:: Dataset excerpts ::
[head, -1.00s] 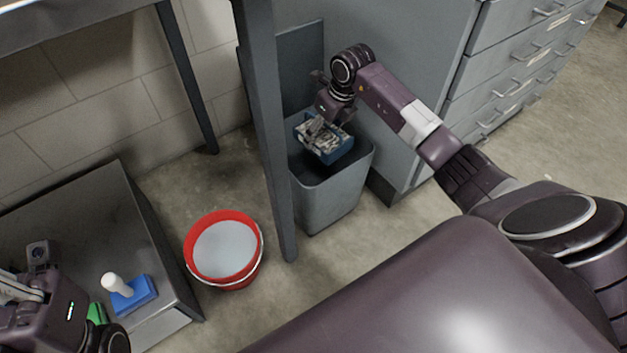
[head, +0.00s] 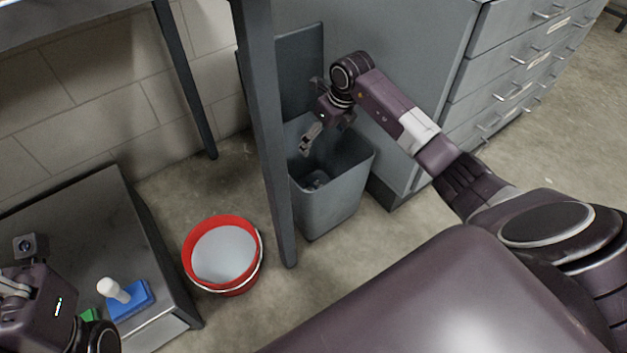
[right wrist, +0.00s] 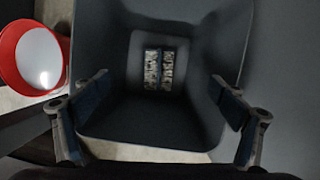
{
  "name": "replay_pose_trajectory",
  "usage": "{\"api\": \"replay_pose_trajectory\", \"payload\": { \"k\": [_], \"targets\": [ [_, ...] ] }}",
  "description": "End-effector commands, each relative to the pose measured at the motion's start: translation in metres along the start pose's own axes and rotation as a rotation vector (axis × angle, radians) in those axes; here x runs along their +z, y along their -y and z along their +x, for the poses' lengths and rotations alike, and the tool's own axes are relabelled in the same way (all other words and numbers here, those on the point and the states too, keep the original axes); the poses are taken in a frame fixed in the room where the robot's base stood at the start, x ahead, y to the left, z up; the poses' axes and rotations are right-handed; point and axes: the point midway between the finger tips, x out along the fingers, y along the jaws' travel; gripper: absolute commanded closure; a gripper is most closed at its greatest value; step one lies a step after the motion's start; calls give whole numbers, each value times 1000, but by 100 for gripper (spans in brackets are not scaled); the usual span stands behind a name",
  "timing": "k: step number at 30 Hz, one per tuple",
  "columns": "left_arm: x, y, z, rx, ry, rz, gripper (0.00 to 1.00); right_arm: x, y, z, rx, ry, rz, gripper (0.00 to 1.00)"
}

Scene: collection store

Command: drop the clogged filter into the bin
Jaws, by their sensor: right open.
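The clogged filter (right wrist: 152,70) lies at the bottom of the grey bin, its dirty pleated face showing in the right wrist view. In the head view it is mostly hidden inside the bin. The bin (head: 335,205) stands on the floor beside the grey cabinet, and its open mouth also shows in the right wrist view (right wrist: 120,118). My right gripper (head: 326,135) is open and empty above the bin's mouth, its fingers spread on both sides in the right wrist view (right wrist: 158,84). My left gripper (head: 38,300) is at the lower left; its fingers do not show clearly.
A dark table leg (head: 268,150) stands just left of the bin. A red bucket (head: 225,284) is on the floor further left. A low dark cabinet (head: 75,225) carries a blue block with a white handle (head: 131,298). The drawer cabinet (head: 425,80) is right of the bin.

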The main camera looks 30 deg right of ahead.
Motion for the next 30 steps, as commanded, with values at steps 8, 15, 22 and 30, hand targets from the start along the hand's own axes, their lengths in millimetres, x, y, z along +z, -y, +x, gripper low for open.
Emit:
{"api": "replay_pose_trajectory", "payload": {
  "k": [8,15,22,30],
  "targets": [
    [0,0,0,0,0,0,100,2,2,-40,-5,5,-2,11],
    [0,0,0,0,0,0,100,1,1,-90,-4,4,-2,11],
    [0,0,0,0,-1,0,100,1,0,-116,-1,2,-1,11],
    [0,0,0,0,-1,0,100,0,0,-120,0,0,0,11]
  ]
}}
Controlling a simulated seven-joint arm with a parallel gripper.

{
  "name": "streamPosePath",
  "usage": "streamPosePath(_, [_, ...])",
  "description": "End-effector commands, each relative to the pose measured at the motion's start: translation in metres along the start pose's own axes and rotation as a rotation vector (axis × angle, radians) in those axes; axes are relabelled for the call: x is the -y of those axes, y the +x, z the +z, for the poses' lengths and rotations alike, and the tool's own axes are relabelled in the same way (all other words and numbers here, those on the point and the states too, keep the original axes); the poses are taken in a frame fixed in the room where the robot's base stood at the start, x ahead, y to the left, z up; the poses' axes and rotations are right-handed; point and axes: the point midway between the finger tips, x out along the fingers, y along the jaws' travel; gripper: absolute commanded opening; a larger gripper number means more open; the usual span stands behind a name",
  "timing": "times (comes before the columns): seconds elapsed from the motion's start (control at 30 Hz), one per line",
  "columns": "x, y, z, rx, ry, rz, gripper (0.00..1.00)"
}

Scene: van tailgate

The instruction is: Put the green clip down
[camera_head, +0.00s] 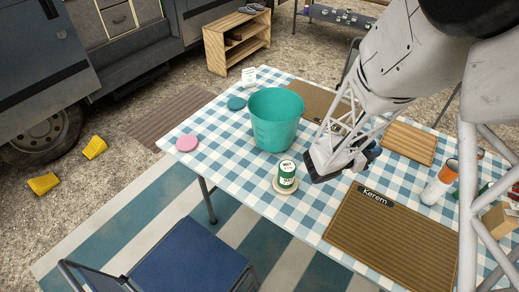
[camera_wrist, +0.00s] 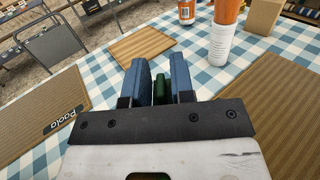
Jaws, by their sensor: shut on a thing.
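My gripper (camera_head: 350,163) is over the checked table, between the teal bucket and the mat labelled Kerem. In the wrist view its two blue fingers (camera_wrist: 161,82) are shut on a small dark green thing, the green clip (camera_wrist: 160,90). Only a part of the clip shows between the fingers. In the head view the clip is hidden by my gripper. How high it is above the table I cannot tell.
A teal bucket (camera_head: 275,120) and a green can (camera_head: 287,174) on a coaster stand left of my gripper. The Kerem mat (camera_head: 390,240), a wooden board (camera_head: 409,143) and an orange-and-white bottle (camera_head: 438,182) lie or stand to the right. A pink disc (camera_head: 187,143) lies far left. Checked cloth shows between them.

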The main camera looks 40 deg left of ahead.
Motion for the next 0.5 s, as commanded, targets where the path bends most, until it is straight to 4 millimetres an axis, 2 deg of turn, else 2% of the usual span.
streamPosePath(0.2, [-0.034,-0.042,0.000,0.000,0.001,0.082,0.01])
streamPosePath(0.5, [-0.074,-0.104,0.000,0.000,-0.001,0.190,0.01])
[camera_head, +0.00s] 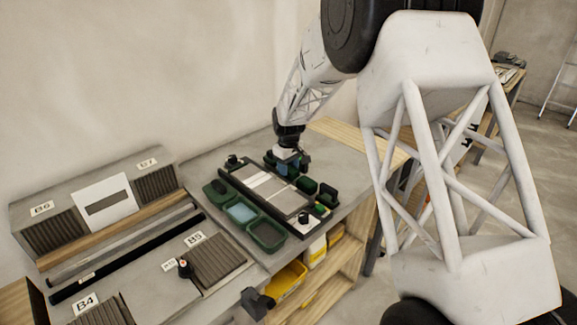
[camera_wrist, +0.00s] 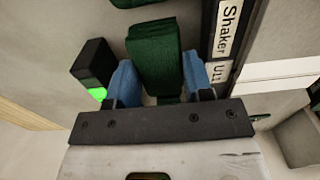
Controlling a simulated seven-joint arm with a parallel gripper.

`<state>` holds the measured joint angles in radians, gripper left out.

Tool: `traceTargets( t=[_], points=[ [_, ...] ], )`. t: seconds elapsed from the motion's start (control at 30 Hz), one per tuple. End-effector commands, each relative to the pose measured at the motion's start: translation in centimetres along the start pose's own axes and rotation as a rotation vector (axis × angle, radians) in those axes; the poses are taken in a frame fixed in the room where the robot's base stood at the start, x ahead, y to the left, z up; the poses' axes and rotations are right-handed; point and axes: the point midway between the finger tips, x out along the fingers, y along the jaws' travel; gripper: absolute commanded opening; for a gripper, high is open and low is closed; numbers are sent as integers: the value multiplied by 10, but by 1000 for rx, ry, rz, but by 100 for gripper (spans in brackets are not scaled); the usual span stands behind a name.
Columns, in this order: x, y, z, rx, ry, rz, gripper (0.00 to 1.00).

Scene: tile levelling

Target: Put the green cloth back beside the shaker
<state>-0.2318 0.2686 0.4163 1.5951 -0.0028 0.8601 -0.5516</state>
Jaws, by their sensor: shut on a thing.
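The green cloth (camera_wrist: 157,55) is a folded dark green piece between the blue fingertips of my gripper (camera_wrist: 160,82) in the wrist view. My gripper is shut on it. In the head view my gripper (camera_head: 287,165) is at the far side of the black-edged shaker (camera_head: 311,229), and the cloth is hard to tell apart there. The shaker's label (camera_wrist: 229,25) shows in the wrist view, just right of the fingers. Whether the cloth touches the bench is unclear.
A black box with a green light (camera_wrist: 92,68) stands left of the fingers. Another green piece (camera_wrist: 135,3) shows at the wrist view's top edge. Green trays (camera_head: 267,235) line the shaker's near-left side, and small green holders (camera_head: 327,195) its right. A grey labelled unit (camera_head: 95,205) stands left.

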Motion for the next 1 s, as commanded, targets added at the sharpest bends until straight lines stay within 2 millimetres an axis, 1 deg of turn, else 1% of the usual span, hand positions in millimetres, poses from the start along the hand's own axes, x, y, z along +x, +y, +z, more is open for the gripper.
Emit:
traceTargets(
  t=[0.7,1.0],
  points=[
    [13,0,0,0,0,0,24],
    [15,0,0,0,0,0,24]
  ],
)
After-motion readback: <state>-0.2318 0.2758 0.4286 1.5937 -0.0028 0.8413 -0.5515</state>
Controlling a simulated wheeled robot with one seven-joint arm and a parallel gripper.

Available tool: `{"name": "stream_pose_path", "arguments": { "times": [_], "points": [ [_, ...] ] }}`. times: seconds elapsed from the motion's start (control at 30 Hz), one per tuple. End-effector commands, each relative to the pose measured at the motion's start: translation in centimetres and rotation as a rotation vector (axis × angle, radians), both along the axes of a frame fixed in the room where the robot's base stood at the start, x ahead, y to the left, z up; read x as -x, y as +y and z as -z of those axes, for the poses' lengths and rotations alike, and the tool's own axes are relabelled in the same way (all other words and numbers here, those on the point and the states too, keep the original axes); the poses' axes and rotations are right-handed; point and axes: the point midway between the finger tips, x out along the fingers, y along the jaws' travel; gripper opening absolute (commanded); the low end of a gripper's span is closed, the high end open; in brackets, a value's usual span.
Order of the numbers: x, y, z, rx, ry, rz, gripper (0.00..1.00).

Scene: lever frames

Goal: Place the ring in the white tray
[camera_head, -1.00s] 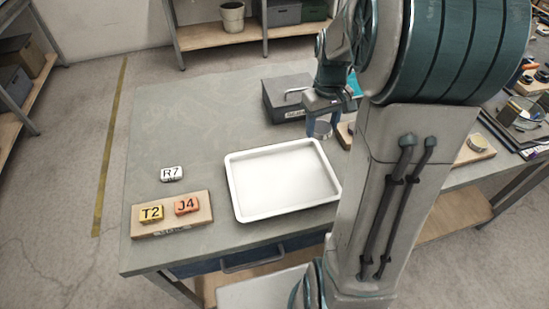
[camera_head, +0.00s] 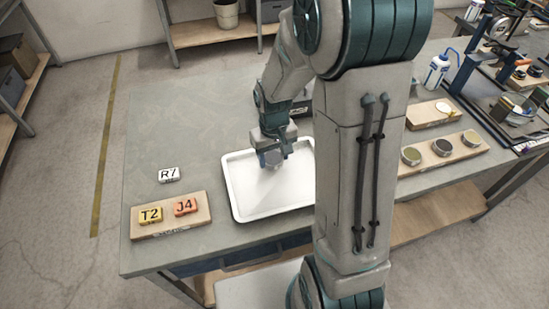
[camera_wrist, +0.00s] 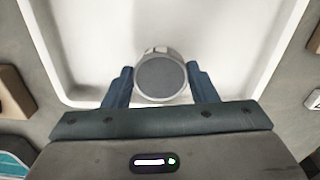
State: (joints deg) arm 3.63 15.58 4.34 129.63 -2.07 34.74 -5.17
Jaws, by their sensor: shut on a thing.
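The white tray (camera_head: 237,190) lies on the grey workbench, left of my arm column; its floor and rim also fill much of the wrist view (camera_wrist: 235,75). My gripper (camera_head: 271,152) is over the tray, shut on the ring (camera_head: 271,159). In the wrist view the ring (camera_wrist: 160,78) is a round silvery piece with a dark grey face, between the two blue fingers (camera_wrist: 160,88). It appears to be held above the tray floor; the exact height cannot be told. My arm hides part of the tray's right side.
A wooden board (camera_head: 172,228) with the T2 block (camera_head: 150,215) and J4 block (camera_head: 185,206) lies left of the tray, with the R7 block (camera_head: 168,175) behind it. Boards with round pieces (camera_head: 445,153) and a white bottle (camera_head: 436,72) stand on the right. The bench's back left is clear.

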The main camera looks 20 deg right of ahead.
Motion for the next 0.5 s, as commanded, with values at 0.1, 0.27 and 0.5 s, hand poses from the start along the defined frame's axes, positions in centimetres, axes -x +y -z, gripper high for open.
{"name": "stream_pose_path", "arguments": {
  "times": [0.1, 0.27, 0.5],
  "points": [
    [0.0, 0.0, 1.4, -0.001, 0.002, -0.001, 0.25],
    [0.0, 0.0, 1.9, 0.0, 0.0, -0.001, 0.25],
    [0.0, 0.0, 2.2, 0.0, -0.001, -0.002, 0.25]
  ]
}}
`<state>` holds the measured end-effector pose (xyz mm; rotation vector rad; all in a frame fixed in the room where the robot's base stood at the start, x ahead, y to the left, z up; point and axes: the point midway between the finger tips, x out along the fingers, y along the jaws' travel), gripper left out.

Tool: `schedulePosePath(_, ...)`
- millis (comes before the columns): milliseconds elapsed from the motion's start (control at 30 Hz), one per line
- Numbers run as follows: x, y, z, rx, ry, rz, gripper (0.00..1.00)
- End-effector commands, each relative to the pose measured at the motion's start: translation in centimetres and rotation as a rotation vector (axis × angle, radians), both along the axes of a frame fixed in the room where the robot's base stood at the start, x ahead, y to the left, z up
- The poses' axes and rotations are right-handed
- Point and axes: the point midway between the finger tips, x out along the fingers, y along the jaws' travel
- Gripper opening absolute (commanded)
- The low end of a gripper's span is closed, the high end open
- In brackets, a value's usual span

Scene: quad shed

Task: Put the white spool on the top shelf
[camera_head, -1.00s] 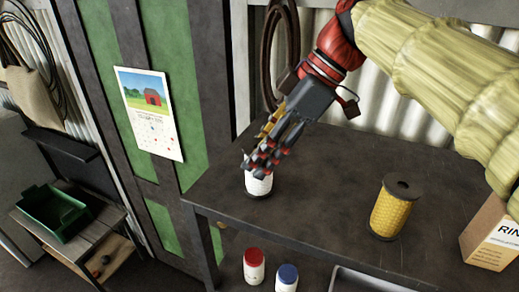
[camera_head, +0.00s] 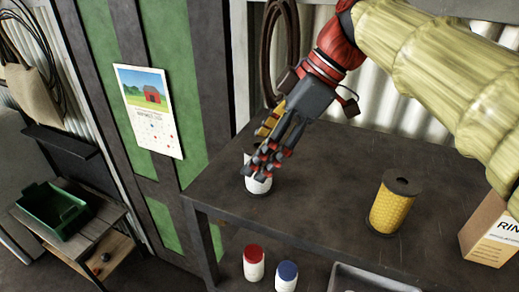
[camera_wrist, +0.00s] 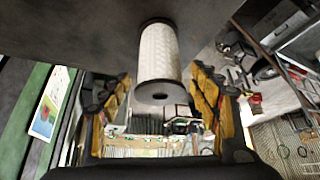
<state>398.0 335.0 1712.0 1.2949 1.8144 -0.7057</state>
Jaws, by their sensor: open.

:: Required task ::
Only lines that contain the word "looks" are wanted; copy each of them.

:: Task response ::
The main camera looks 30 deg right of ahead.
The main camera looks 40 deg left of ahead.
The main camera looks 20 deg right of ahead.

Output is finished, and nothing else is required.